One of the clearest findings in Owen’s research involves a mismatch in the labor market. Fast food jobs have become significantly more attractive since the wage increase, and the data from a Burger King franchise operating more than 50 California locations showed applications spiked by 400% in August 2024 compared to the same month in 2023, with elevated numbers continuing into early 2025.
At the same time, the same Burger King franchise group recorded a more than 21% decline in shift hours at coastal locations between October 2023 and October 2024. Some of those hours were partially restored by 2025, but total hours remained below 2023 levels. The pattern shows more workers competing for jobs that, in aggregate, may offer fewer total hours than before the law took effect.
Across 18 McDonald’s franchise locations in California’s Central Valley, total labor hours fell by nearly 12% over two equal 12-month periods spanning April 2023 to March 2025. Owen’s team calculated that the decline was equivalent to roughly 62 full-time positions for a year. The researchers also found that many franchises have eliminated overtime, which had been an important way for longer-tenured workers to meaningfully increase their take-home pay.

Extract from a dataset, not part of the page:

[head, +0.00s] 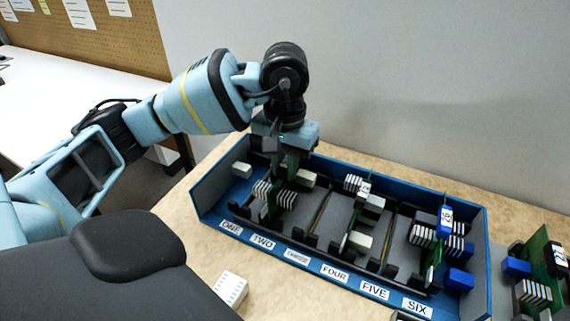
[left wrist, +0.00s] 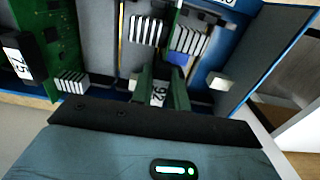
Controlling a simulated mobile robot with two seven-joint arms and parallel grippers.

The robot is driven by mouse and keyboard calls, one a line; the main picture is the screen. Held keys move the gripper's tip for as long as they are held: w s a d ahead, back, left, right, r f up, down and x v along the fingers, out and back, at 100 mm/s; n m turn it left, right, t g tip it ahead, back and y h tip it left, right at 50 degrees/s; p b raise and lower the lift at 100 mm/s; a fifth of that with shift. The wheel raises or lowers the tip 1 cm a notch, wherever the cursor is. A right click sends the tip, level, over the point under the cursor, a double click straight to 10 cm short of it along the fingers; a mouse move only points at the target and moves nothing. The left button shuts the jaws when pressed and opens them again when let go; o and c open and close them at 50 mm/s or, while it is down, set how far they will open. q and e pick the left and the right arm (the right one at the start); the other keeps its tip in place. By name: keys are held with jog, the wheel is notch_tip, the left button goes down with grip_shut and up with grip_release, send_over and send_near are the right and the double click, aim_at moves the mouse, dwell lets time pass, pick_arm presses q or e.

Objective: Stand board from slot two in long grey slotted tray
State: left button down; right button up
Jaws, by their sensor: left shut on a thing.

Beyond cutting hours, Owen’s team found that franchise owners are adjusting in other ways. The wage increase raised labor costs by roughly 25%, which Owen estimates could push overall operating costs up by about 9% if businesses make no other changes. Menu prices at franchised restaurants have climbed approximately 8 to 12% since September 2023, a figure the researchers attribute to a combination of labor costs and broader inflationary pressures.
Since fast food is often considered an “inferior good,” meaning lower-income consumers rely on it more heavily, Owen notes that price increases tend to hit that group hardest. One Northern California Burger King franchise owner told the research team they planned to close the lowest-performing 10% of their locations over the next two years. The industry’s notoriously tight profit margins leave little room to absorb sustained cost increases.
Automation is also accelerating. Burger King, McDonald’s, and Taco Bell franchises reviewed by the team had all invested in self-service kiosks, and some locations were piloting AI voice ordering and automated dishwashing. Owen acknowledged that some technology adoption in fast food would have happened regardless of wage policy, but said the pace has been accelerated by the cost pressure. “The industry is really ripe for automation,” he said, noting the long-term job loss implications are significant.
Owen’s study does not stand alone in the conversation. A September 2024 report from the UC Berkeley Institute for Research on Labor and Employment reached a notably different conclusion, finding the wage increase boosted worker pay without causing significant job losses and resulted in only slight price increases. The Berkeley researcher, when contacted for comment on the Santa Cruz findings, said he stood by the earlier results.
The Berkeley researcher said the study accounted for seasonal shifts and fast food demand patterns, and was careful to distinguish correlation from causation. An updated version of that research was also described as forthcoming, with findings expected to support the original conclusions. The two studies cover the same policy period and reach opposite conclusions, leaving the broader debate unsettled.
Owen’s broader takeaway challenges the premise of the policy itself. He argued that sector-specific minimum wage increases can create incentives for workers to enter industries with limited upward mobility, and that other approaches, including targeted income assistance and business deregulation, might do more to help low-income Californians. The UC Santa Cruz working paper has not yet been peer-reviewed. Whether lawmakers revisit the policy, the study adds a data point that is difficult to set aside.